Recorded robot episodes
— START —

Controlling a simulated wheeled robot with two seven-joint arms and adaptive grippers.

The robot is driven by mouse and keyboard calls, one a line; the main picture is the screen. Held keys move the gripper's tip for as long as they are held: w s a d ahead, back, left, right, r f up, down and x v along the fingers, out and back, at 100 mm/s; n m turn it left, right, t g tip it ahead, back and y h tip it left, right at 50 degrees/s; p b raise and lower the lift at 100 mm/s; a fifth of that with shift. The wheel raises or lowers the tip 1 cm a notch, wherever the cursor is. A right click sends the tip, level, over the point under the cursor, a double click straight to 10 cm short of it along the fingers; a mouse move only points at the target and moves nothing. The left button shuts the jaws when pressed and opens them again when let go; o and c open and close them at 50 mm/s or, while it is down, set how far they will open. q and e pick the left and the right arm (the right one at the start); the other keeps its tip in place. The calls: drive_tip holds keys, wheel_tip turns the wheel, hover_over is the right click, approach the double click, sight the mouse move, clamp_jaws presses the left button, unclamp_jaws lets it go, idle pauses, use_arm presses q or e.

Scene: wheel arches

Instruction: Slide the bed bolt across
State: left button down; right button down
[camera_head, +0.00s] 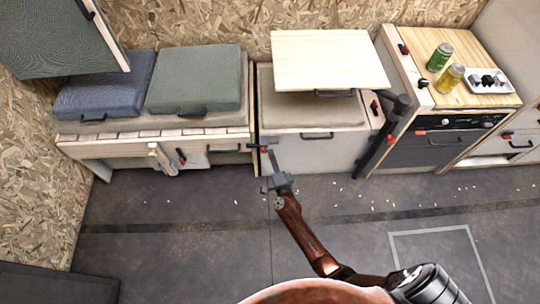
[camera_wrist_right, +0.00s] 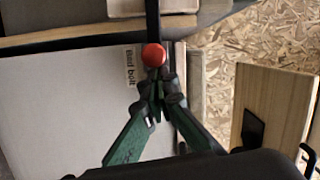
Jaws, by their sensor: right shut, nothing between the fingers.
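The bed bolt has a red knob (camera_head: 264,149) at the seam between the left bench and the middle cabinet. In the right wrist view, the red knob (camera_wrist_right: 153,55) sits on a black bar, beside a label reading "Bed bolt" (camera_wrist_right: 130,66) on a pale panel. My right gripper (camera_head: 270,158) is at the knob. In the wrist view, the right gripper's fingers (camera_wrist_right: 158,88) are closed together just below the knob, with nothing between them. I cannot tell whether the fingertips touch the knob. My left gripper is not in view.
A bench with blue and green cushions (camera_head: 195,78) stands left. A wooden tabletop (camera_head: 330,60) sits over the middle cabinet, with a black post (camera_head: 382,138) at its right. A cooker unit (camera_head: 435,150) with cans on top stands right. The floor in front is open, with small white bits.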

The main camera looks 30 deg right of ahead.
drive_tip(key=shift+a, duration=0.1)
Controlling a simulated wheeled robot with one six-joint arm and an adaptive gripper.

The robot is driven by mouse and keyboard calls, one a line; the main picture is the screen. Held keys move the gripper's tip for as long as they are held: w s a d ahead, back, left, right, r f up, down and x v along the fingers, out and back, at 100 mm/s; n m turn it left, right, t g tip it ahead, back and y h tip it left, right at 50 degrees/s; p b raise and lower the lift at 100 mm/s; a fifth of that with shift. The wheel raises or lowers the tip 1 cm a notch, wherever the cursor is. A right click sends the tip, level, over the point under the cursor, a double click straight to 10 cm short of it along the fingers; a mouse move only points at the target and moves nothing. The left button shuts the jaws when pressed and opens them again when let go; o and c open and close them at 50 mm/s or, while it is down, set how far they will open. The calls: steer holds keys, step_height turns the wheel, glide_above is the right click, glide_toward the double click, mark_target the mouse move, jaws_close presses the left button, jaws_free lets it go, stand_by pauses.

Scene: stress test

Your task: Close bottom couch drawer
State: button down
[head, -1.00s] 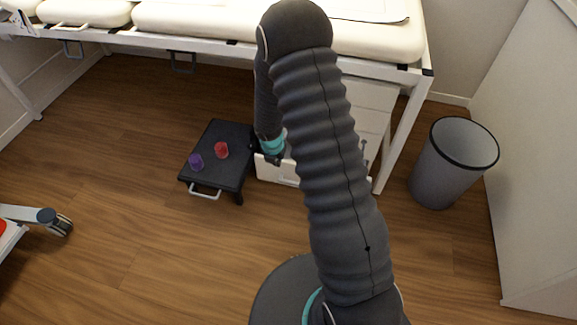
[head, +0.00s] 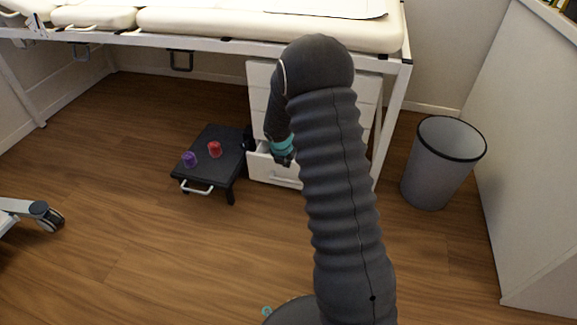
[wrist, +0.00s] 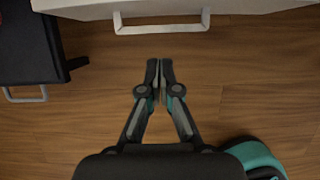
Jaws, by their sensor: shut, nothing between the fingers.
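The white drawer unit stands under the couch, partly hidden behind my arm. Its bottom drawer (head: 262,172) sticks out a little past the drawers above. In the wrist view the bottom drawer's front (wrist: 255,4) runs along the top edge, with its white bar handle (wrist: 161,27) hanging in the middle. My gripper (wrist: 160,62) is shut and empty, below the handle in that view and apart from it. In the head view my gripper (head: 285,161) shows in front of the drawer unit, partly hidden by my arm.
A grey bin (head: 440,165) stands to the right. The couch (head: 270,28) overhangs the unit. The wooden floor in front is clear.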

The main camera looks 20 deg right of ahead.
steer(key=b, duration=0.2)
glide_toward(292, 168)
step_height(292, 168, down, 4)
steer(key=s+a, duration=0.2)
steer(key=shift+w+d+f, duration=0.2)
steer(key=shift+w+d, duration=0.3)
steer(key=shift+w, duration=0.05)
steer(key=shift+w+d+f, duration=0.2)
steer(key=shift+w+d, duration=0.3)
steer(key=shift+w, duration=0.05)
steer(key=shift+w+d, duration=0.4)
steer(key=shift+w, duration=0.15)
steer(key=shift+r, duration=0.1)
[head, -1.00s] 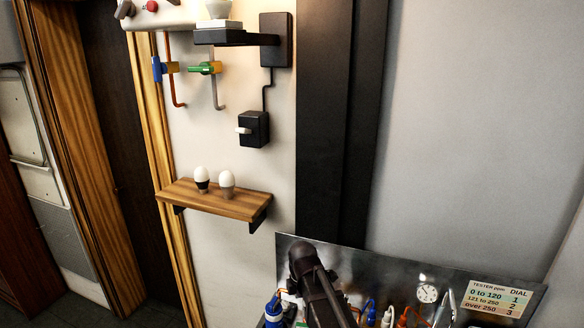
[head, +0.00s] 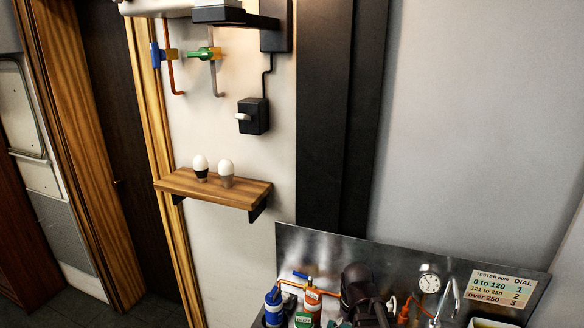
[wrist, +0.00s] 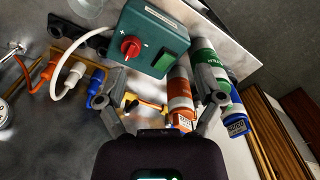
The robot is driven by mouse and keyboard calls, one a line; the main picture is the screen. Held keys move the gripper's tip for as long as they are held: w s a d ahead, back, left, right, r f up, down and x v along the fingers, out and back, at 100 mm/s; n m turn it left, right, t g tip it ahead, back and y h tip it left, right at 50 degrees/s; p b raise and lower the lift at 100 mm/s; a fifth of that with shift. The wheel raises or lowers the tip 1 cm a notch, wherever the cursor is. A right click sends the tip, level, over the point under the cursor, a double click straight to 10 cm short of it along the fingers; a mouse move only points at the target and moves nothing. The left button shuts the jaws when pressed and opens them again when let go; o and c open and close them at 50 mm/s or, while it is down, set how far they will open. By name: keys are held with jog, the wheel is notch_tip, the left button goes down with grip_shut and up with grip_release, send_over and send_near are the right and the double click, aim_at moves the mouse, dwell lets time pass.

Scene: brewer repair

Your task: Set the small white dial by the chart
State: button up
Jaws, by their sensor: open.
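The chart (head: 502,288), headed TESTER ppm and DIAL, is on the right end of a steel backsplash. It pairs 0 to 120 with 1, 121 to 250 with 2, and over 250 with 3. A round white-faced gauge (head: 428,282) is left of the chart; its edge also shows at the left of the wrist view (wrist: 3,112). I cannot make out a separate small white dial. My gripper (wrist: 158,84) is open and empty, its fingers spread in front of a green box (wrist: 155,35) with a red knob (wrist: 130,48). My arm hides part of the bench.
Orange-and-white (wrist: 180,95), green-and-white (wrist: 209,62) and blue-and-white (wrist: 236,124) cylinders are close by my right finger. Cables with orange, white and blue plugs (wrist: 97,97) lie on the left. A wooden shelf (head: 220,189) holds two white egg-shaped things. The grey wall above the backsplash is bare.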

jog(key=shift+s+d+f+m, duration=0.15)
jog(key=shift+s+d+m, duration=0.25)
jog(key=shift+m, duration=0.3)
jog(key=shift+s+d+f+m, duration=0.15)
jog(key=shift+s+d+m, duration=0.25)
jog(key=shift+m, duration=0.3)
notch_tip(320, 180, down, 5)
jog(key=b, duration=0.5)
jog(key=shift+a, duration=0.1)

— END —

SET EXERCISE -> Which lines contain the word "joint"? Copy each of them.

TASK OUTPUT ->
Controlling a simulated wheeled robot with two seven-joint arms and adaptive grippers.
Controlling a simulated wheeled robot with one six-joint arm and an adaptive gripper.

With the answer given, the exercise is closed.